** START SUPPLIED DATA **
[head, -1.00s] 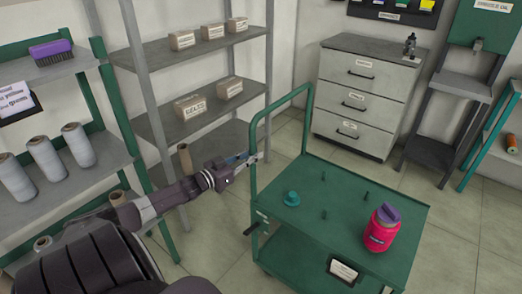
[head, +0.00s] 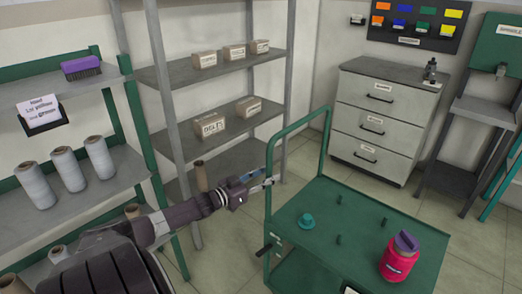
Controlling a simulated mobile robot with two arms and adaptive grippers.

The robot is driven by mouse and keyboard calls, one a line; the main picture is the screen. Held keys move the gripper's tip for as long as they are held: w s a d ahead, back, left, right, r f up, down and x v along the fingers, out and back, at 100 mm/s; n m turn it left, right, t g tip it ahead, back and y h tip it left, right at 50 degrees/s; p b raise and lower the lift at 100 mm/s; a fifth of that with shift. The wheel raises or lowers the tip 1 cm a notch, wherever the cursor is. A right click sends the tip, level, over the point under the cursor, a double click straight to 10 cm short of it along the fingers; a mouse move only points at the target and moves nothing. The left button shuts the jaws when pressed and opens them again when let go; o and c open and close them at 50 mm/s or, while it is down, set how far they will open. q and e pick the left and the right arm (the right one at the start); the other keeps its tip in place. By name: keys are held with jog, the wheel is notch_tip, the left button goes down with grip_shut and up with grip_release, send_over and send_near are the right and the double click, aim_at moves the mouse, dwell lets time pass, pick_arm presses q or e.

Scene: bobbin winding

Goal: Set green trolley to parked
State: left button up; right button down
** END SUPPLIED DATA **
TASK: Starting at the line that contains "Scene: bobbin winding", retype each line through the end of the listing above and nothing else.

WRITTEN ANSWER:
Scene: bobbin winding

Goal: Set green trolley to parked
State: left button up; right button down

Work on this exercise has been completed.